I'm pondering the following claim regarding special cases of the Pell equation.
Conjecture: For every pair of distinct primes $p$ and $q$, there exist integers $a$ and $b$, and a non-square integer $d$, such that $(ap)^2-d(bq)^2=1$.
Is this a known theorem? Or are there known or easy counterexamples?

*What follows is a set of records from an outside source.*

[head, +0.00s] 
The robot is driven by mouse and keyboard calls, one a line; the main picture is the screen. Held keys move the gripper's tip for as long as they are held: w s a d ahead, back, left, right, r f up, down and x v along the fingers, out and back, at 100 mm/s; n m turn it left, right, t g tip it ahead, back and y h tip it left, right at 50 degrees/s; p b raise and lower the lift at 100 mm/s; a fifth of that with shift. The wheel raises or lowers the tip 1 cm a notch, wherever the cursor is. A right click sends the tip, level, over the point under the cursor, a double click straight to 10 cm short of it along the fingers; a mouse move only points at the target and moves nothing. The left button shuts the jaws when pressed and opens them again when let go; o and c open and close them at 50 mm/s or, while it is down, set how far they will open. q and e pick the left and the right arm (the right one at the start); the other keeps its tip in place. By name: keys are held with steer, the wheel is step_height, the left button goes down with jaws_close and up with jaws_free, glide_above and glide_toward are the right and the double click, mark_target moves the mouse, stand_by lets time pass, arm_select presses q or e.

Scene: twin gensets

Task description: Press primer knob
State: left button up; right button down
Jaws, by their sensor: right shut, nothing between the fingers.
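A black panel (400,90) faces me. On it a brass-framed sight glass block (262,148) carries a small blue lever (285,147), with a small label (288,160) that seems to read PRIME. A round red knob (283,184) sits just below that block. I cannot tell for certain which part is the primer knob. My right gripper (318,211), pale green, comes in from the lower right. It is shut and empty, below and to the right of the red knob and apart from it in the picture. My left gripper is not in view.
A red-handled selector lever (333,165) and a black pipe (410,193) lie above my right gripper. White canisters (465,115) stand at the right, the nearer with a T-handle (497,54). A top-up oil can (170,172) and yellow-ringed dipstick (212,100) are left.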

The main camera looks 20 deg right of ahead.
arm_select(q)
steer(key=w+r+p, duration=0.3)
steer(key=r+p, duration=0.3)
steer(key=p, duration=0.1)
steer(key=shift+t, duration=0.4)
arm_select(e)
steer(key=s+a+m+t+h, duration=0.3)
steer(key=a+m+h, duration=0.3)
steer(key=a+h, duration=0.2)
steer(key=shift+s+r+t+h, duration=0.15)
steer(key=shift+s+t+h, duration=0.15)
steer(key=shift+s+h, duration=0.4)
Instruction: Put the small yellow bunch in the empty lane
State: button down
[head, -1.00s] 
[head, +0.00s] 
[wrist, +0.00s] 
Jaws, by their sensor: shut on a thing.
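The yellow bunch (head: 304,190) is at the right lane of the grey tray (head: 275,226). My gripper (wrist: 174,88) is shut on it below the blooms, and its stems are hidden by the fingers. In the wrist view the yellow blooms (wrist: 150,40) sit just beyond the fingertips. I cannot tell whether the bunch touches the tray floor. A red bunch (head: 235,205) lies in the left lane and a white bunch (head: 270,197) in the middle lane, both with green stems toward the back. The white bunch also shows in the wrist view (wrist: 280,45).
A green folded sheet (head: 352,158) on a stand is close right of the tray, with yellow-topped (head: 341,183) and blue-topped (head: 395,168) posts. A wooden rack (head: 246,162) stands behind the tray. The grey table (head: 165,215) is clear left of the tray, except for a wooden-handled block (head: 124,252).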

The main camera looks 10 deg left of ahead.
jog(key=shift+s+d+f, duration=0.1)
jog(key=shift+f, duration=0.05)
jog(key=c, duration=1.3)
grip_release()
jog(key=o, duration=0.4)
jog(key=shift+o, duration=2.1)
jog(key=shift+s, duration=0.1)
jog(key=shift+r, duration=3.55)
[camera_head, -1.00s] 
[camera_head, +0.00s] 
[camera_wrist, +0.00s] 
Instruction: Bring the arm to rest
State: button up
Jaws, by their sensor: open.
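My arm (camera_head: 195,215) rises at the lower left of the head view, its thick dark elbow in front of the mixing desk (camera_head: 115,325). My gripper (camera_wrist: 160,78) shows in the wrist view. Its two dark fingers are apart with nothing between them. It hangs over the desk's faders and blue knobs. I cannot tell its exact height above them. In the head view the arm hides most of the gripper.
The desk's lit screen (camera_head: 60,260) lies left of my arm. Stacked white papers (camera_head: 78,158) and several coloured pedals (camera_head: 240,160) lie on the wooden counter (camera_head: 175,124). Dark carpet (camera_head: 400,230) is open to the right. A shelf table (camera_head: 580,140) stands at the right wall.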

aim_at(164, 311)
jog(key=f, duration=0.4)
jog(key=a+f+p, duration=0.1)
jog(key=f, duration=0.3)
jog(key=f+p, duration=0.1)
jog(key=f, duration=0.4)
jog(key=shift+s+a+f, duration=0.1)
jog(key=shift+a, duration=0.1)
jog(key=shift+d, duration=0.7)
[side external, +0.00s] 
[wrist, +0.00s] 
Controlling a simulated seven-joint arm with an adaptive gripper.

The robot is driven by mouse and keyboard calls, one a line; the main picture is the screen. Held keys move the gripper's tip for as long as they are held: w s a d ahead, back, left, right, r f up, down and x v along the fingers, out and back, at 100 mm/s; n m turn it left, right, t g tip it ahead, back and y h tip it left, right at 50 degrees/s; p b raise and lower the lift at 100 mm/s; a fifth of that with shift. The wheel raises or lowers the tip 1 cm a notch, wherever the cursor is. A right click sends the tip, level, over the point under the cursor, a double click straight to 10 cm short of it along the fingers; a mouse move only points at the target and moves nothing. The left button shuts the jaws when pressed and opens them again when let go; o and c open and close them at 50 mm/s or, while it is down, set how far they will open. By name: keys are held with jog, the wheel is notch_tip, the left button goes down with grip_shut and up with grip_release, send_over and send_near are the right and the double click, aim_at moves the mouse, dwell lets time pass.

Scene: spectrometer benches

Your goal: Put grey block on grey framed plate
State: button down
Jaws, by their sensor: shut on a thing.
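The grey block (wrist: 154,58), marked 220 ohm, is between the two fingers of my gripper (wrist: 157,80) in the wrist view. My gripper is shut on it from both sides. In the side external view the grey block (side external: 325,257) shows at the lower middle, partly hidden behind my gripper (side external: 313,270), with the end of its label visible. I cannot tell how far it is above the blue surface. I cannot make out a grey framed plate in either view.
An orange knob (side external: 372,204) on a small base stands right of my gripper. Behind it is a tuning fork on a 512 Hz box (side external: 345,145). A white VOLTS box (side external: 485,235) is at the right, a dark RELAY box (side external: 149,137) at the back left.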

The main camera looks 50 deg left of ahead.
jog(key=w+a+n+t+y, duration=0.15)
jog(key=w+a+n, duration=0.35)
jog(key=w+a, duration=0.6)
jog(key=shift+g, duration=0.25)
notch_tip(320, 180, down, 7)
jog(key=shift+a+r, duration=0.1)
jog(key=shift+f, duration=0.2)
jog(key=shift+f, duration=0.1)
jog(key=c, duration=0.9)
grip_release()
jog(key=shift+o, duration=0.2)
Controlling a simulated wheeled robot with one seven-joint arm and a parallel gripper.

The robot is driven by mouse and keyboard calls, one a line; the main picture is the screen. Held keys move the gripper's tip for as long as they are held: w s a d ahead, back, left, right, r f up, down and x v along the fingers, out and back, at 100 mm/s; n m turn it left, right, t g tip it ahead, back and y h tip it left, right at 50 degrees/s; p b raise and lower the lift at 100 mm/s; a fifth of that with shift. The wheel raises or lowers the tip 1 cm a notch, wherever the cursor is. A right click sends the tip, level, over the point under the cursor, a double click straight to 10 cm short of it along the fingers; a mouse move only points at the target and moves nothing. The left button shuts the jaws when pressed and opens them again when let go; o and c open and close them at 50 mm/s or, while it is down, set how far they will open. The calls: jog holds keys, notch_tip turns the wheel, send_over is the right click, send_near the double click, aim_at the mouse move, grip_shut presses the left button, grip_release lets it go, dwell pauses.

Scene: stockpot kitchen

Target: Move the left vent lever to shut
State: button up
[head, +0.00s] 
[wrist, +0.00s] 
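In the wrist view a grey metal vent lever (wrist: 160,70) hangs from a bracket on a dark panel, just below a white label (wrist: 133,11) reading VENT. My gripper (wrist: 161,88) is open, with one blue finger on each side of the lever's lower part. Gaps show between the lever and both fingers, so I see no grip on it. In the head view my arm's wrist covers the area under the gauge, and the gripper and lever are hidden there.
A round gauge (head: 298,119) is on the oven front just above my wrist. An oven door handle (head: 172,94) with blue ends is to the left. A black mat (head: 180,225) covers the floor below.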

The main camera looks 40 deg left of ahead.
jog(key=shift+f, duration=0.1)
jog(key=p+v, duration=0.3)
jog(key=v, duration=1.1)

You can, in fact, do it with $b=1$, noting that this amounts to looking for a non-square integer of the form
$$d={(ap-1)(ap+1)\over q^2}$$
To find such a $d$, note that $\gcd(p,q)=1$ implies there is a number $a_0$ such that $a_0p\equiv1$ mod $q^2$. If we now take $a$ of the form $a_0+kq^2$, we see that $ap+1=(a_0p+1)+kpq^2$, which means, by Dirichlet's theorem for primes in airthmetic progressions, we can pick $k$ to make $ap+1=gP$, where where $g=\gcd(a_0p+1,pq^2)$ and $P$ is an arbitrarily large prime, which clearly cannot divide $ap-1$. For this choice, we have $P\mid d$ but $P^2\not\mid d$, so $d$ is not a square.
Note, we did not use the assumption that $p$ and $q$ are primes, just the (clearly necessary) condition $\gcd(p,q)=1$.